ContentSession s = ...
Root r = s.getLatestRoot();
Tree t = r.getTree("/zoo/marty");
r.move("/zoo/marty", "/madagascar/marty");
String p = t.getPath();
Even though the move operation was not invoked on the Tree
t
directly, the
change will be reflected in the value returned by t.getPath()
. The returned
path will be /madagascar/marty
.
The impact of a move operation on a Tree
instance is evaluated lazily. The
main benefit of this approach is that we don't need to spend time to update
Tree
instances unnecessarily when they are referenced by the heap, but not
used by the application and later garbage collected.
So, how are move operations applied lazily to Tree
instances? Each
MutableTree
object has a pendingMoves
reference to the next Move
it
needs to apply before any read or write operation. Reading a child Tree
passes
on the current pendingMoves
reference to the child. That is, while reading an
entire subtree, all MutableTree
instances will have a pendingMoves
reference
pointing to the same Move
. Initially, the referenced Move
will be empty,
which indicates no move operation happened.
Going back to the example. A slightly simplified state before the move operation looks like the following.
Right after the move operation, the state of MutableTree
instances are still
the same.
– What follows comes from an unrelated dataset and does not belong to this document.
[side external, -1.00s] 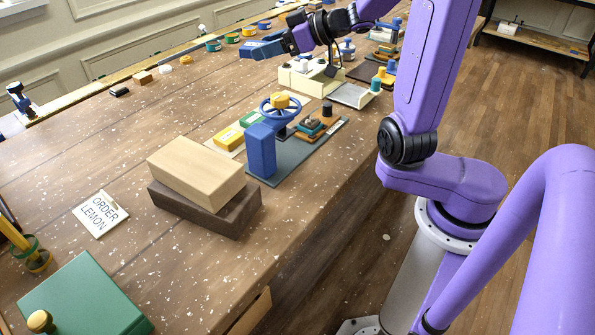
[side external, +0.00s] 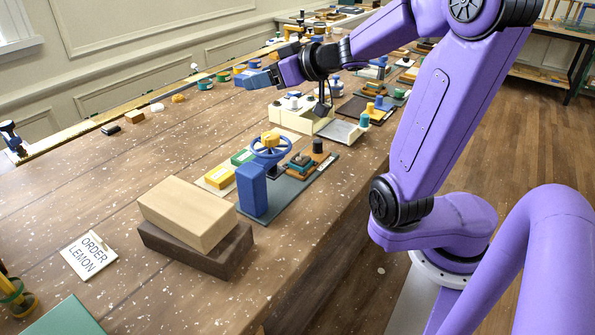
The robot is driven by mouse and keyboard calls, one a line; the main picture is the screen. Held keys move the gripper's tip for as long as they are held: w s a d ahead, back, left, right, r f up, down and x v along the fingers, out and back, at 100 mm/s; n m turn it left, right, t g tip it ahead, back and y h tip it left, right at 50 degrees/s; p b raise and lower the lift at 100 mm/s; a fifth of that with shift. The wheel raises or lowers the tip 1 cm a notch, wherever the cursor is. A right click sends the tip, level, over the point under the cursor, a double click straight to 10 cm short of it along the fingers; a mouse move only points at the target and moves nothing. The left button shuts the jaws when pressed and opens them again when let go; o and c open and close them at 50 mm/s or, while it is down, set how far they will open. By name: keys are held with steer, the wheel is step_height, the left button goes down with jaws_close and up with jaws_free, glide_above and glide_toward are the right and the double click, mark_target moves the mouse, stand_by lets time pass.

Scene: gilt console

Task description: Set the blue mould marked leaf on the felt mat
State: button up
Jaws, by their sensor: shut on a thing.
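My gripper (side external: 275,73) is at the far part of the long wooden bench, left of the cream machine. It is shut on a blue block-like piece (side external: 254,79), held on its left side. The piece looks like the blue mould, but no leaf mark can be read from here. I cannot tell how high it is above the bench. A dark flat mat (side external: 351,109) lies beyond the cream machine, and a dark green-grey mat (side external: 285,195) lies nearer under a blue-wheeled device. I cannot tell which, if either, is the felt mat.
The cream machine (side external: 292,120) stands close to my gripper's right. Several small coloured rolls (side external: 205,84) line the bench's back edge. The bench's (side external: 130,175) left middle is mostly clear.

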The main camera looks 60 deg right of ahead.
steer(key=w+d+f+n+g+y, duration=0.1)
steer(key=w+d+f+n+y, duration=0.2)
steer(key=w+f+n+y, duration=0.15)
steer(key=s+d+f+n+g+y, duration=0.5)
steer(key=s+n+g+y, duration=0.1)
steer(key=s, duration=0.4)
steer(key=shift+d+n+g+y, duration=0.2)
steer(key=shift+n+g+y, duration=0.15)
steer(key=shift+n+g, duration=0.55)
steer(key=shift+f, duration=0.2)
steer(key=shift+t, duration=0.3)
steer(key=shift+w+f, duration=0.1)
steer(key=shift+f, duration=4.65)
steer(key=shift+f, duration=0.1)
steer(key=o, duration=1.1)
Only the Move
object referenced by them was modified with information
about the move operation and a new empty Move
object appended via the next
reference.
The effect of a move operation on Tree
objects is applied when a Tree
is accessed, e.g. by calling getPath()
. Whenever a read or write happens, a
MutableTree
will check if there is anything to do via pendingMoves
and apply
an operation when the source path of the move matches its own path. A MutableTree
simply moves on to the next Move
if the source path does not match, until an empty
Move
is reached. This entire process is also done recursively by first applying any
potential move operations on the parent. This ensures hierarchical integrity when
a subtree is moved.
After this read operation the Move
object with the source and destination
information is not referenced anymore by any MutableTree
, and it is eligible
for garbage collection.
This implementation has drawbacks for some usage patterns. A MutableTree
obtained from a ContentSession
and referenced by the application can retain
significant memory when the tree is not accessed while move operations are
performed with the same ContentSession
.
Let's consider an example where Julien stays at the zoo, while the others move to Madagascar.
Tree zoo = r.getTree("/zoo");
Tree madagascar = r.getTree("/madagascar");
Tree julien = zoo.getChild("julien");
List<Tree> move = StreamSupport.stream(target.getChildren().spliterator(), false)
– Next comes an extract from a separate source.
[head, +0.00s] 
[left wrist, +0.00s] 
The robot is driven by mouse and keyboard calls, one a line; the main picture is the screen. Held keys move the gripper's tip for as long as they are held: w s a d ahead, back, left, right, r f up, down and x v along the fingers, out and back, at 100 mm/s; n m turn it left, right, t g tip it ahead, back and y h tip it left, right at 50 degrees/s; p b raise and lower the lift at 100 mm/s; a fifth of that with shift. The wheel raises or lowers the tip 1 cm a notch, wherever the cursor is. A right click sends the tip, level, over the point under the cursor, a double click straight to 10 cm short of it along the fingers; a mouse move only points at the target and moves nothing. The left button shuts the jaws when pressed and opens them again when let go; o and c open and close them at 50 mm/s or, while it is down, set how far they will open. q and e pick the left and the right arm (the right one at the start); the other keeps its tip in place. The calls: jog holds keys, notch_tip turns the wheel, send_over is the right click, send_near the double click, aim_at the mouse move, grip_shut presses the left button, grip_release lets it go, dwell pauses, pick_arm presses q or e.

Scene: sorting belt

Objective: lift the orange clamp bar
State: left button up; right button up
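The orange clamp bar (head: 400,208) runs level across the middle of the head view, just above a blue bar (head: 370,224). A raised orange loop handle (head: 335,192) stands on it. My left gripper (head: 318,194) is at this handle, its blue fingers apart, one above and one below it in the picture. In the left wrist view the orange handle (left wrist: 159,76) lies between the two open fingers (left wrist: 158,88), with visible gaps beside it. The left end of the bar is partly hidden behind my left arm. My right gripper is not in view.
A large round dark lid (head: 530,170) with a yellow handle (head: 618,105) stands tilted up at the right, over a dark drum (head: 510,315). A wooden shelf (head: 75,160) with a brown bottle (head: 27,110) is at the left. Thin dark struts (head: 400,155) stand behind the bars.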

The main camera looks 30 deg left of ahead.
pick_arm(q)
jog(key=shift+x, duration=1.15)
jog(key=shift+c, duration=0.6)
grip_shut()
.filter(t -> !t.getName().equals(julien.getName()))
.collect(Collectors.toList());
move.forEach(t -> r.move(t.getPath(), concat(madagascar.getPath(), t.getName())));
move.forEach(t -> System.out.println(t.getName() + " made it to Madagascar"));
At the end the Tree
julien
will have accumulated move information, while all
Tree
instances in the List
have pendingMoves
pointing to the empty Move
.
Please note, memory retained by julien is independent of whether changes are
committed or not through ContentSession.commit()
. The linked Move
objects
referenced by pendingMoves
are the same. Intuition might suggest committing
changes frees memory, but it is not the case in this scenario.
Memory usage in this situation is significant because a Move
object not just
remembers path information but actually references a MutableTree
object as the destination parent and a String
for the name of the moved tree
under the new parent. Behind the scenes, a MutableTree
also references its parent
and a NodeBuilder
to access properties. This also means, moving nodes deep
down will use more memory compared to nodes closer to the root.
It is therefore advisable to release references to Tree
instances as soon as
possible in code that performs many move operations. Alternatively, code should
call a method once in a while on a Tree
it references for a longer period of
time.